(EXERCISE GOAL)
Locate each line with the string "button" in the listing below and copy it.

(INFORMATION SUPPLIED)
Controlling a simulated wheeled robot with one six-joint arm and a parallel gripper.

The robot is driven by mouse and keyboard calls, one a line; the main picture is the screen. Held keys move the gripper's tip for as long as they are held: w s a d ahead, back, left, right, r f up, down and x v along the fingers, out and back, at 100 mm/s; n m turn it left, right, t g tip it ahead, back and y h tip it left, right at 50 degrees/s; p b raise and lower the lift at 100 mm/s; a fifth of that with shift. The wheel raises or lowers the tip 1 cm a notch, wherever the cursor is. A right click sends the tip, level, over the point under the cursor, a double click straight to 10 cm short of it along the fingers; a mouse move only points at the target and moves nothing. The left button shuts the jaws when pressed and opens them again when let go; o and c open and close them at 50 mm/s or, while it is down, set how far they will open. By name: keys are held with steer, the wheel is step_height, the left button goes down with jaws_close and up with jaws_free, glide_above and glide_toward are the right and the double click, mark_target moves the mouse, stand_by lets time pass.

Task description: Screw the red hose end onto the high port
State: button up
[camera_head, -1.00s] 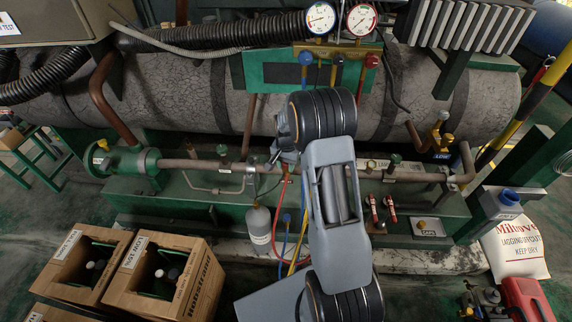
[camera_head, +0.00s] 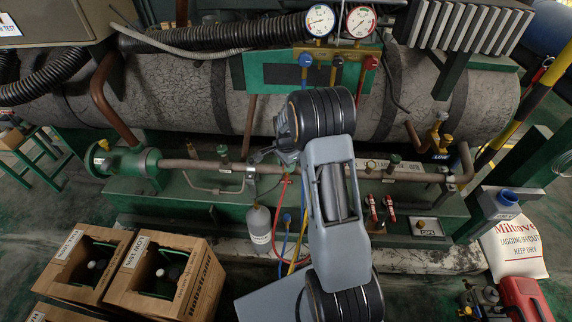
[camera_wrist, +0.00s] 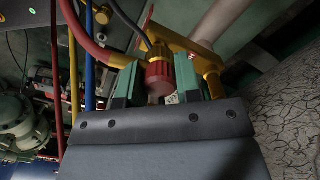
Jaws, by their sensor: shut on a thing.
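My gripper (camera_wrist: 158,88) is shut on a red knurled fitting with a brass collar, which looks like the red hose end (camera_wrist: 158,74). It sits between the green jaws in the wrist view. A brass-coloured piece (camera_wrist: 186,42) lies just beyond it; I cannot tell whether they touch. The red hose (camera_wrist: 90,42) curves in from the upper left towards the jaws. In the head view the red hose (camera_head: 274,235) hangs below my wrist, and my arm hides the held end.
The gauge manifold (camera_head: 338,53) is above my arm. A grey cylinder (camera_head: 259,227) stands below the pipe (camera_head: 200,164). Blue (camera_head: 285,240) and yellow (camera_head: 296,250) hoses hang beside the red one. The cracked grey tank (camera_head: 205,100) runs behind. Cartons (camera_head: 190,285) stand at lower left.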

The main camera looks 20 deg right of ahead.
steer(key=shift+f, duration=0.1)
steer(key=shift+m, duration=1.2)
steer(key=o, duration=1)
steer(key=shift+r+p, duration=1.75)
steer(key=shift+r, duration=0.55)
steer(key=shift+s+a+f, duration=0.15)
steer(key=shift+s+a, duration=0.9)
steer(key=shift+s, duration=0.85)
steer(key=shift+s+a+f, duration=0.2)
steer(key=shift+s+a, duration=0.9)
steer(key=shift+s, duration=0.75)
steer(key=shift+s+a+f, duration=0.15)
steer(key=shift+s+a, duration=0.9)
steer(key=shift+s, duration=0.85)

(OUTPUT BELOW)
The robot is driven by mouse and keyboard calls, one a line; the main picture is the screen. Held keys move the gripper's tip for as long as they are held: w s a d ahead, back, left, right, r f up, down and x v along the fingers, out and back, at 100 mm/s; n m turn it left, right, t g tip it ahead, back and y h tip it left, right at 50 degrees/s; p b raise and lower the lift at 100 mm/s; a fifth of that with shift. The wheel raises or lowers the tip 1 cm a notch, wherever the cursor is. A right click sends the tip, level, over the point under the cursor, a double click straight to 10 cm short of it along the fingers; a mouse move only points at the target and moves nothing. The left button shuts the jaws when pressed and opens them again when let go; o and c open and close them at 50 mm/s or, while it is down, set how far they will open. By name: keys are held with steer, the wheel is step_height, the left button goes down with jaws_close and up with jaws_free, glide_above and glide_toward are the right and the double click, mark_target moves the mouse, stand_by lets time pass.
State: button up

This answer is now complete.